── Data segment

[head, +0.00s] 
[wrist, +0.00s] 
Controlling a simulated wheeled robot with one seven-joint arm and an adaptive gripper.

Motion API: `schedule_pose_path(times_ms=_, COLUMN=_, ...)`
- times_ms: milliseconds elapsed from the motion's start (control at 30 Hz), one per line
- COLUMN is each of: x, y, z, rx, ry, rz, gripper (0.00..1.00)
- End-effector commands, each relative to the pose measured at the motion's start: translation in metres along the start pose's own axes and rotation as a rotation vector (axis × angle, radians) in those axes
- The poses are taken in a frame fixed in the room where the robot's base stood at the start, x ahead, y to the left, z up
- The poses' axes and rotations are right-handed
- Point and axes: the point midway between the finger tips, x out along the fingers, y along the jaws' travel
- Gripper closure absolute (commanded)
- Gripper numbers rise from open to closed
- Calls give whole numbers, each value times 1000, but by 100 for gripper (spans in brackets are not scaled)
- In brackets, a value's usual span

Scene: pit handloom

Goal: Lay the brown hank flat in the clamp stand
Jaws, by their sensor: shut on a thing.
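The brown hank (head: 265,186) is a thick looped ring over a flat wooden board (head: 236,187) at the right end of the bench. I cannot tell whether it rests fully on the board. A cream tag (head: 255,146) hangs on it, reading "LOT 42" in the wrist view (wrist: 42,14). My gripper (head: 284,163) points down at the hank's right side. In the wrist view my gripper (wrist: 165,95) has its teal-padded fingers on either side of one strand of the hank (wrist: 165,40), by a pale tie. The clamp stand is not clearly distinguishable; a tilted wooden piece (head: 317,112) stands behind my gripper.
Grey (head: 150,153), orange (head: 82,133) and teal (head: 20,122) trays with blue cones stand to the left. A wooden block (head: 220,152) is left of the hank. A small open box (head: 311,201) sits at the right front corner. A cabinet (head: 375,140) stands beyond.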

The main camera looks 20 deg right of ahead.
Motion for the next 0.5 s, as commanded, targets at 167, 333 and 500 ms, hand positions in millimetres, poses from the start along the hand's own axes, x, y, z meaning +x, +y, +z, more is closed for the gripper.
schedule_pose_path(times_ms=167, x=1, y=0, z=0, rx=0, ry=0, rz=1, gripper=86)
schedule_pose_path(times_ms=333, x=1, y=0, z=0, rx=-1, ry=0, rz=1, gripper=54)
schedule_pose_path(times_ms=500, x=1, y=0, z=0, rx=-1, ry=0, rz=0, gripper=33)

────

> _Aim of the task_
Exactly reproduce every line of the data above.

> _Output for this exercise_
[head, +0.00s] 
[wrist, +0.00s] 
Controlling a simulated wheeled robot with one seven-joint arm and an adaptive gripper.

Motion API: `schedule_pose_path(times_ms=_, COLUMN=_, ...)`
- times_ms: milliseconds elapsed from the motion's start (control at 30 Hz), one per line
- COLUMN is each of: x, y, z, rx, ry, rz, gripper (0.00..1.00)
- End-effector commands, each relative to the pose measured at the motion's start: translation in metres along the start pose's own axes and rotation as a rotation vector (axis × angle, radians) in those axes
- The poses are taken in a frame fixed in the room where the robot's base stood at the start, x ahead, y to the left, z up
- The poses' axes and rotations are right-handed
- Point and axes: the point midway between the finger tips, x out along the fingers, y along the jaws' travel
- Gripper closure absolute (commanded)
- Gripper numbers rise from open to closed
- Calls give whole numbers, each value times 1000, but by 100 for gripper (spans in brackets are not scaled)
- In brackets, a value's usual span

Scene: pit handloom

Goal: Lay the brown hank flat in the clamp stand
Jaws, by their sensor: shut on a thing.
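The brown hank (head: 265,186) is a thick looped ring over a flat wooden board (head: 236,187) at the right end of the bench. I cannot tell whether it rests fully on the board. A cream tag (head: 255,146) hangs on it, reading "LOT 42" in the wrist view (wrist: 42,14). My gripper (head: 284,163) points down at the hank's right side. In the wrist view my gripper (wrist: 165,95) has its teal-padded fingers on either side of one strand of the hank (wrist: 165,40), by a pale tie. The clamp stand is not clearly distinguishable; a tilted wooden piece (head: 317,112) stands behind my gripper.
Grey (head: 150,153), orange (head: 82,133) and teal (head: 20,122) trays with blue cones stand to the left. A wooden block (head: 220,152) is left of the hank. A small open box (head: 311,201) sits at the right front corner. A cabinet (head: 375,140) stands beyond.

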The main camera looks 20 deg right of ahead.
Motion for the next 0.5 s, as commanded, targets at 167, 333 and 500 ms, hand positions in millimetres, poses from the start along the hand's own axes, x, y, z meaning +x, +y, +z, more is closed for the gripper.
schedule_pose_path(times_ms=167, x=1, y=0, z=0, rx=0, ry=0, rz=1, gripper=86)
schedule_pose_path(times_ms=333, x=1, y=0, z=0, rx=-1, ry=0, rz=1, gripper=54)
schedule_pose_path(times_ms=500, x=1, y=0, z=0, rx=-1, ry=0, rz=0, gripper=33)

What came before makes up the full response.